# TASK DESCRIPTION:
Say how many lines include the word "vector". Reply with nothing but the number.

# INPUT MATERIAL:
---------------
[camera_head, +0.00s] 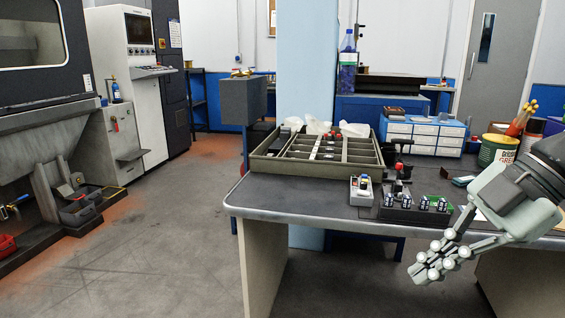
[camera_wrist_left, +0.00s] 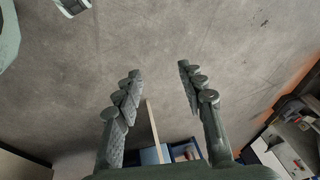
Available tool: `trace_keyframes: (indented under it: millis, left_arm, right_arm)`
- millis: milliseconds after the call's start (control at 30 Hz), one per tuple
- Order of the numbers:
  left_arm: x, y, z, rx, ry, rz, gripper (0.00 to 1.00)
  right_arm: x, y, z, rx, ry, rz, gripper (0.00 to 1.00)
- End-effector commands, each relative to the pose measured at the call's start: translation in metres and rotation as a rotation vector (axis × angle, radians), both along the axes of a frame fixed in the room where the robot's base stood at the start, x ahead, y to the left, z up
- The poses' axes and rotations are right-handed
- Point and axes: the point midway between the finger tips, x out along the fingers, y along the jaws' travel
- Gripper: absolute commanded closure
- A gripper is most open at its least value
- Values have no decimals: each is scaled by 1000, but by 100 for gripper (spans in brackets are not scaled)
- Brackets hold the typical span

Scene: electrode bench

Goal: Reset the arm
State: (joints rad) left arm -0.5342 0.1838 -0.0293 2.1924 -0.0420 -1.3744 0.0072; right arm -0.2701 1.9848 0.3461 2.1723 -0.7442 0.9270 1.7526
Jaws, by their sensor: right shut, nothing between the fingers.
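My right gripper (camera_head: 428,268) shows at the right of the head view. Its fingers are shut with nothing between them, in front of the bench's front edge and apart from the things on the bench. My right arm comes in from the right edge. My left gripper (camera_wrist_left: 160,72) shows in the left wrist view, with its two fingers spread apart and empty over the grey floor. My left arm does not show in the head view.
The dark bench (camera_head: 300,198) holds a divided tray (camera_head: 262,166), a small grey box with a red button (camera_head: 361,192), a black block with several small parts (camera_head: 415,215), and a green can (camera_head: 497,152). Open floor (camera_head: 165,250) lies to the left.

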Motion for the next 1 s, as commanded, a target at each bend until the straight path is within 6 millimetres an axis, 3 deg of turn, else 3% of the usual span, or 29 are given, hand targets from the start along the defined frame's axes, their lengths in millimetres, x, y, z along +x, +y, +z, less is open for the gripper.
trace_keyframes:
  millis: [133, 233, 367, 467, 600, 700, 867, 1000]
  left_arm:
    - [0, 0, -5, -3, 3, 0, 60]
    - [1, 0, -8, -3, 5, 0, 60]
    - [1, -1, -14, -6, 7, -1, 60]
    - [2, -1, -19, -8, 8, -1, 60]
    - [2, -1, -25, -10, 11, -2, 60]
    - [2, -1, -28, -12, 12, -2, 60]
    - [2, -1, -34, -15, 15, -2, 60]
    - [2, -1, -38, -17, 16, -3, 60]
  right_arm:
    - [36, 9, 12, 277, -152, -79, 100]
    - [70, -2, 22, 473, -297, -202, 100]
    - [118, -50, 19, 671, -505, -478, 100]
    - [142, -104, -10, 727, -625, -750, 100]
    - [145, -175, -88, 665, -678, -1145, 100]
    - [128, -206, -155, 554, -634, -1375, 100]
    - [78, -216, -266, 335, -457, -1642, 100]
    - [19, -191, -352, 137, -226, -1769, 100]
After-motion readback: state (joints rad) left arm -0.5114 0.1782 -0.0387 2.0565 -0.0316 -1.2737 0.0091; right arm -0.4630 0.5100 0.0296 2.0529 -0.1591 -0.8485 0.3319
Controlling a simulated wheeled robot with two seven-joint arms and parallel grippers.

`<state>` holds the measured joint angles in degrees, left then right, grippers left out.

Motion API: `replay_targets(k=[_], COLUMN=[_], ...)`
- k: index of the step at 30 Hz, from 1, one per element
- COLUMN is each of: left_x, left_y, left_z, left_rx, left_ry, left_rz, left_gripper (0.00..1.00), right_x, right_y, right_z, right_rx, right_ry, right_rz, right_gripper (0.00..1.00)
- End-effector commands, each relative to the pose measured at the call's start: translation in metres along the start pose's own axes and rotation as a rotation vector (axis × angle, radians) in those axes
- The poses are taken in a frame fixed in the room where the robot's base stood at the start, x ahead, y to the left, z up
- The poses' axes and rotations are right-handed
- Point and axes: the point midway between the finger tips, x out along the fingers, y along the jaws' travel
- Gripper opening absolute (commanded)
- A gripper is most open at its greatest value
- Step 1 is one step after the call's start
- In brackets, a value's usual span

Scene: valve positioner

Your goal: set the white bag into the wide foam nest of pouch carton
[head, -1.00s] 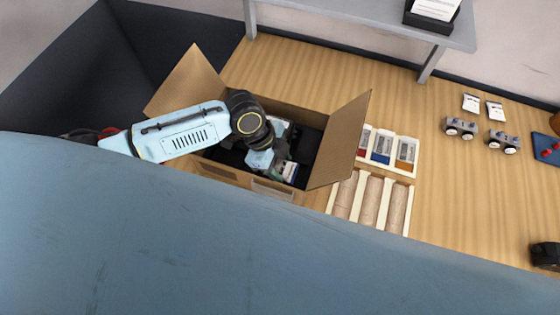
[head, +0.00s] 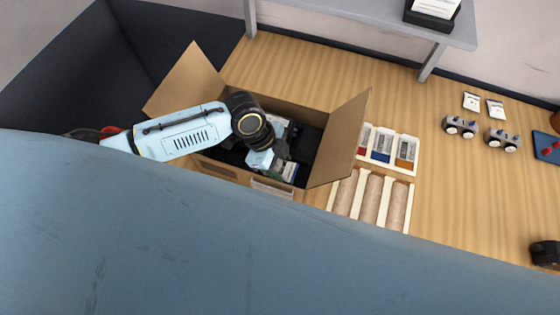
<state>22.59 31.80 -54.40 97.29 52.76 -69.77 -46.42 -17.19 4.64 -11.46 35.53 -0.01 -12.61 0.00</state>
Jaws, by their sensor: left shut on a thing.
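An open cardboard carton (head: 338,140) with raised flaps stands on the wooden bench, and dark foam (head: 308,141) shows inside it. My left arm reaches in over the carton's left side. My left gripper (head: 282,165) is down inside the carton, shut on something that its own wrist largely hides. A whitish, partly dark item (head: 287,172) shows right by the fingers, and I cannot tell for sure that it is the white bag. The nest under the gripper is hidden. My right gripper is not in view.
A white tray with small coloured packs (head: 381,157) and a tray of tan rolls (head: 371,200) lie right of the carton. Two grey valve bodies (head: 461,127) and two white packets (head: 471,102) lie farther right. A grey shelf (head: 385,15) stands behind. Bare bench lies between.

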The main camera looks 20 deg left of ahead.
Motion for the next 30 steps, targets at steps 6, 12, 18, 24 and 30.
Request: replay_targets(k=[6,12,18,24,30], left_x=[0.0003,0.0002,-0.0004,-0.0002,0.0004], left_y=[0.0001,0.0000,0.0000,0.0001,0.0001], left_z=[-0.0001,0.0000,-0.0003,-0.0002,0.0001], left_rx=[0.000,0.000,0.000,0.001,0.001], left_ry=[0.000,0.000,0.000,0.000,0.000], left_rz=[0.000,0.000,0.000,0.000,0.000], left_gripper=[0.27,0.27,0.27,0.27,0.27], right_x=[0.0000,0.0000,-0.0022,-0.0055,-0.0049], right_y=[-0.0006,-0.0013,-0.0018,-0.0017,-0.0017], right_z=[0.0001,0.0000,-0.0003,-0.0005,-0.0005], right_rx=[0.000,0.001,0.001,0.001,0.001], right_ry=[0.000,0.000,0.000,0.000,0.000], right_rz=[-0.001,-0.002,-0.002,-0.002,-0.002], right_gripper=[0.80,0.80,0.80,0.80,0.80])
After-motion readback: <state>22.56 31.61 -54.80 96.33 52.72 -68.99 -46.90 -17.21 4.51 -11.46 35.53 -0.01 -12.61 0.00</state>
---------------
# ANSWER TO THIS TASK:
2